Então não, eu não me considero primariamente um escritor de ação. Eu tento fazer um pouquinho aqui e ali, e fazer da melhor forma possível - mas não é nisso que o livro, ou qualquer um dos meus outros livros, se demora. Existe um momento aqui em que parece que estamos nos encaminhando para uma cena de ação, mas logo corto para depois da luta, para as consequências dela.E eu fiz isso em alguns livros já. Não é porque eu tenha um problema de princípio com escrever cenas de ação, há cenas de luta nos meus livros e espero que sejam agradáveis - mas porque, até certo ponto, a gramática da ação é previsível. Não tem muito sentido se demorar nisso.
É claro que para um livro como esse seria, por um lado, uma trapaça, uma quebra de boa fé não ter cenas de ação. Não é isso que as pessoas procuram nesse livro. Mas, ao mesmo tempo, não tenho nenhum problema com uma certa abordagem lúdica onde, em vez de tê-las a cada 10 páginas, podemos dizer: ‘Ei, leitor, você sabe o que vai acontecer lá, certo? Então vamos pular essa parte’.
OMELETE: Você citou a imortalidade do personagem principal, um dos principais temas do livro, e o quanto isso pesa sobre ele. Nós já vimos muitas narrativas na ficção científica e na fantasia sobre personagens imortais - o que te fascinou sobre isso, e o que te fez querer escrever sua própria abordagem?
MIÉVILLE: Antes de mais nada, você está certo. É uma ideia clássica, certo? Quando eu era criança, minha mãe tinha uma cópia do livro Melmoth the Wanderer - não sei se você está familiarizado com ele, mas é um romance gótico vitoriano, muito histriônico e exagerado, sobre um imortal. E eu não acho que seja um livro particularmente bom, mas ele teve uma presença muito grande na minha infância. Então, eu sempre tive esse fascínio pelo arquétipo do imortal atormentado.
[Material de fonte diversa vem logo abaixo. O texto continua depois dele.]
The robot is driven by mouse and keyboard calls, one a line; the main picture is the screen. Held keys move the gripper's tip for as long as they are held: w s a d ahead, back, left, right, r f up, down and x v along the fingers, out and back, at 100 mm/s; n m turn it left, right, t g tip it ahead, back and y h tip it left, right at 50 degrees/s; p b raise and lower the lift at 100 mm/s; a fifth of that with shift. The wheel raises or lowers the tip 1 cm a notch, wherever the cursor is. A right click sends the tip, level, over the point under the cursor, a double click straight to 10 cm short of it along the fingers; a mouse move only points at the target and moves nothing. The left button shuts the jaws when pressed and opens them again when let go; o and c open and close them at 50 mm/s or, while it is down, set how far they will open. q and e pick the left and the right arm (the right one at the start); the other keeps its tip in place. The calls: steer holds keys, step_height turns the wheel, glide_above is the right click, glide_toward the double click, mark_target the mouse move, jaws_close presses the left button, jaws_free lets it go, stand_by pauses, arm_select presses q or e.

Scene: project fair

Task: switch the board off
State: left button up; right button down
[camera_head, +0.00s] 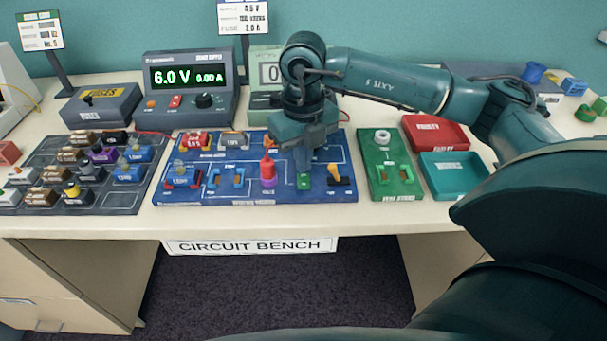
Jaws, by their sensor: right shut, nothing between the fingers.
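The blue circuit board (225,197) lies on the bench in the middle of the view. A small orange lever (336,170) on a dark base stands at its front right, tilted a little. My right gripper (303,164) is shut and empty, pointing down over the right part of the board, just left of the lever. A green part (304,181) sits right below the fingertips; I cannot tell whether they touch it. The gripper hides some of the board behind it. My left gripper is not in view.
A red-and-purple part (267,172) stands close left of the gripper. The power supply (190,88) behind reads 6.0 V and 0.00 A. A green tester board (390,190), red tray (435,133) and teal tray (453,175) lie right. A parts rack (112,200) lies left.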

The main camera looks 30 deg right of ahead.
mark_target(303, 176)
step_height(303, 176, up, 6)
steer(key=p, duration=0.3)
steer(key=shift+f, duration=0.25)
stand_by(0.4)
O que eu gostei na abordagem do Keanu, e estes eram alguns dos pontos inegociáveis dele, é que existiria uma melancolia no personagem, mas não é o tipo de histrionismo com om qual estamos acostumados. Não estamos apenas lidando com mais um vampiro lânguido, sabe? É mais contemplativo do que isso. Mas, acima de tudo, ele não quer morrer. Ele quer ser capaz de morrer, mas não morrer agora. E isso eu acho realmente interessante, porque já li tantos livros e quadrinhos em que o imortal quer morrer. Alguém querer essa potencialidade, mas não querer deixar o mundo, me pareceu fascinante.
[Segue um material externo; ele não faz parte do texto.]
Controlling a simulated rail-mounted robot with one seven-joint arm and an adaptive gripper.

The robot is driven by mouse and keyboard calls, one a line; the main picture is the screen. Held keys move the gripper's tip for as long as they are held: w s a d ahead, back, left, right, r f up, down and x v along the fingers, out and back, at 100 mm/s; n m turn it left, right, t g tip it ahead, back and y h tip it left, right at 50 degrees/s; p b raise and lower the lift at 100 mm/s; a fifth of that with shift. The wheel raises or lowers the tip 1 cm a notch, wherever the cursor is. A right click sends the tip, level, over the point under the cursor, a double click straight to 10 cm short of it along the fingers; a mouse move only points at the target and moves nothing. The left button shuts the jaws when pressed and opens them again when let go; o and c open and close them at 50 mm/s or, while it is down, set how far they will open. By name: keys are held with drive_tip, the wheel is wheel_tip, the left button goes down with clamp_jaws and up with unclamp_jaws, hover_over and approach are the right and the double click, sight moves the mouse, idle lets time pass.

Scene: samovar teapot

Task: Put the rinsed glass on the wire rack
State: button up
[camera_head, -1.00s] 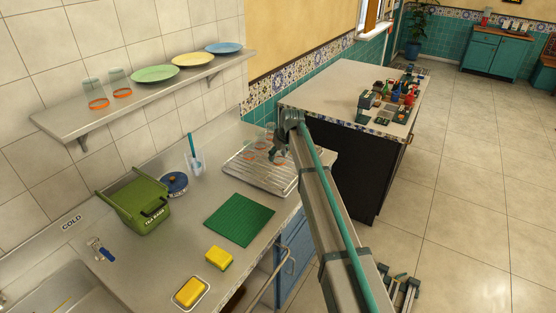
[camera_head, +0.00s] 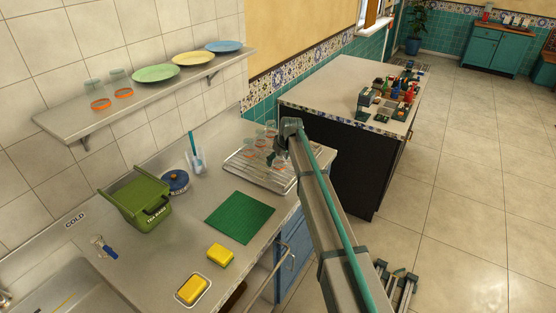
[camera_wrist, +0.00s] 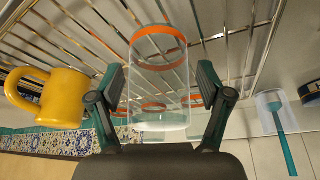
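The wire rack (camera_head: 262,176) lies over a tray at the far end of the counter. Several clear glasses with orange bands stand on it, one of them a glass (camera_head: 248,149) at its left. My gripper (camera_head: 277,155) is over the rack's far part. In the wrist view, a clear glass (camera_wrist: 158,85) with an orange rim is between my fingers (camera_wrist: 160,88); its rim end is at the rack's wires (camera_wrist: 225,45). A narrow gap shows between the glass and each finger. Another orange ring shows through it. In the head view my arm partly hides this spot.
A yellow mug (camera_wrist: 50,95) is close beside my gripper in the wrist view. A cup with a teal brush (camera_head: 196,163), a blue round tin (camera_head: 175,181), a green caddy (camera_head: 137,200) and a green mat (camera_head: 240,216) are on the counter. A shelf (camera_head: 150,93) hangs above.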

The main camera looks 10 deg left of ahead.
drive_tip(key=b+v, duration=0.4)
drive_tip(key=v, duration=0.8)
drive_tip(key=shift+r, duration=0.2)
Outro aspecto é que B. não é impossível de se destruir. Ele é muito, muito, muito difícil de destruir - então, às vezes, se você o destrói, ele renasce de um ovo do seu próprio corpo, com todas as suas memórias intactas. E parte da investigação do livro é a distinção entre isso e a imortalidade, as questões filosóficas e conceituais que surgem dessa diferença.
OMELETE: Bom, você tem falado sobre o quanto adorou brincar neste universo criado pelo Keanu. Será que podemos esperar mais contribuições suas nesta franquia? Há mais histórias que você quer contar aqui?
MIÉVILLE: Isso realmente não depende de mim.Eu me diverti muito e ficaria muito, muito feliz em fazer mais coisas. Percebo que essa é uma resposta padrão de coletiva de imprensa, mas honestamente acho que o Keanu tem um projeto de colaboração incrível. Ele tem seus brinquedos, criou essas coisas, e olha ao redor de si para encontrar artistas ou criativos nos quais se interessa, dizendo: 'Bem, o que você pode fazer com isso? O que você pode fazer com isso?'.
Por um lado, o que isso significa é que possivelmente ele não queira repetir colaborações, porque se está fazendo algo comigo de novo, não está fazendo com aquela outra pessoa interessante. Se esse for o caso, para mim está tudo bem - mas se a oportunidade surgisse e ele estivesse a fim, estou aqui também. Foi muito importante para mim que ele ficasse feliz com o resultado dessa colaboração, porque são os brinquedos dele, então levei bastante tempo para aceitar que estava pronto. Agora, uma vez que entregamos esse, que trabalhamos bem juntos, o sarrafo tem que subir - não podemos simplesmente fazer a mesma coisa de novo.
Então, se resolvêssemos fazer isso mais uma vez, teríamos que passar por todo o processo criativo, pensar em algo que adicionasse coisas novas à receita, e com o qual nós ficássemos realmente satisfeitos. Eu ficaria encantado se isso acontecesse.
OMELETE: Muito obrigado, China! Mais uma vez parabéns pelo livro, e boa sorte com o lançamento.
MIÉVILLE: Muitíssimo obrigado, querido! Se cuide, tchau tchau.